Kogo chcecie powstrzymać?


Podstawową sprawą, którą trzeba zauważyć, rozważając dzisiejszą sytuację, w jakiej znaleźli się katolicy, jest język, jakim posługuje się modernistyczna hierarchia. Często jest on dwuznaczny i ogólnie mało zrozumiały. Czytając różne teksty papieży do 1958 roku, zauważamy prostotę i jasność. Oczywiście nie wszystkie są równie proste, ale bije z nich logika argumentacji. Wszystko, co pochodzi od Boga, jest spójne i logiczne, ponieważ musi docierać zarówno do ludzi prostych, jak i do bardziej wykształconych. Dla jednych i drugich prostota oraz logika argumentacji są zrozumiałe. Tam, gdzie człowiek za bardzo ingeruje, można dostrzec już pewne węzły, które muszą rozwiązywać teolodzy.

Wiem, że niewielu czytających zna przemówienia przywódców komunistycznych, lecz był to zawsze pełen sloganów i kłamstw bełkot – inaczej nie można tego nazwać. Jeżeli mówili „demokracja”, wiadomo, że myśleli „dyktatura proletariatu” itd.
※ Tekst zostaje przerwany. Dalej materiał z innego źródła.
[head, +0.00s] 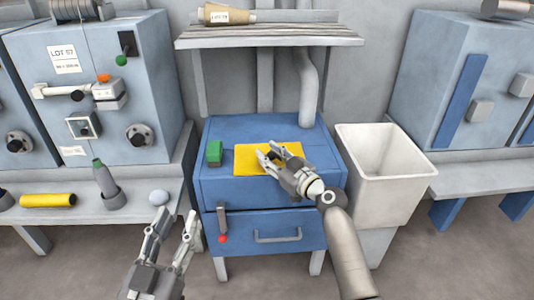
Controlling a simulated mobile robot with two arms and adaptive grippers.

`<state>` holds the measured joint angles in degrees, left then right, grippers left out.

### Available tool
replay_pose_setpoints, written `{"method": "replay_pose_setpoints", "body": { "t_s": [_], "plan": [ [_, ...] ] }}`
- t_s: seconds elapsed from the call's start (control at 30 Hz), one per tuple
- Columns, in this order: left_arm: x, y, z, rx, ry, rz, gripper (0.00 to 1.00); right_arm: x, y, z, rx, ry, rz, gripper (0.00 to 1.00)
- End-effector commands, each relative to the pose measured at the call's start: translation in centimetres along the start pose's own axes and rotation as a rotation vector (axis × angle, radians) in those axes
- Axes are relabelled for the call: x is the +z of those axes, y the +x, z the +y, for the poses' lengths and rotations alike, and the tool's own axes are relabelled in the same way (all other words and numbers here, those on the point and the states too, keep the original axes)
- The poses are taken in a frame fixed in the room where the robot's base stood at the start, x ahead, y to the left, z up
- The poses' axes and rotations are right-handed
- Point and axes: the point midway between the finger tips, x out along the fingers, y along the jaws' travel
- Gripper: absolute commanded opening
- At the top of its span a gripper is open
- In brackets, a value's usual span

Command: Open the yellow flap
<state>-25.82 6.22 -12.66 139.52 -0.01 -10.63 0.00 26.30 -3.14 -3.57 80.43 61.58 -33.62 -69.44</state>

Spójrzcie na wypowiedzi modernistów – praktycznie niczym się nie różnią. Pełne sloganów, niedomówień, zawierające dwuznaczności i możliwości własnej interpretacji. Rozdwojony język to atrybut węża, a nie Boga. Tak jak teraz mamy nowego rezydenta watykańskiego, wszyscy na siłę szukają w jego wypowiedziach jakiegoś powrotu do Tradycji. Tylko jakiej? Benedykta XVI? Co on miał wspólnego z Tradycją, to tylko jego zwolennicy i szatan potrafią „wyjaśnić”. Pomijając fakt jego modernistycznej teologii, co już jest wystarczającym powodem do odrzucenia, zwróćmy uwagę, że jego abdykacja wygląda jak tchórzliwa ucieczka, lub przemyślany krok odstąpienia rezydencji watykańskiej Bergoglio – argentyńskiemu bluźniercy.

Papież, który byłby prawdziwym następcą Piotra w dzisiejszych czasach, wyrażałby się prosto i tak jasno, że niemożliwa byłaby inna interpretacja, ponieważ Prawda jest tylko jedna i nie ma w niej miejsca na szarość – coś pomiędzy białym, a czarnym.

1. Wyraźnie stwierdziłby, że każda forma ekumenizmu jest bluźnierstwem i obrazą Pana naszego Jezusa Chrystusa, jednocześnie głośno potępiając takie wyczyny jak całowanie Koranu czy kult Pachamamy.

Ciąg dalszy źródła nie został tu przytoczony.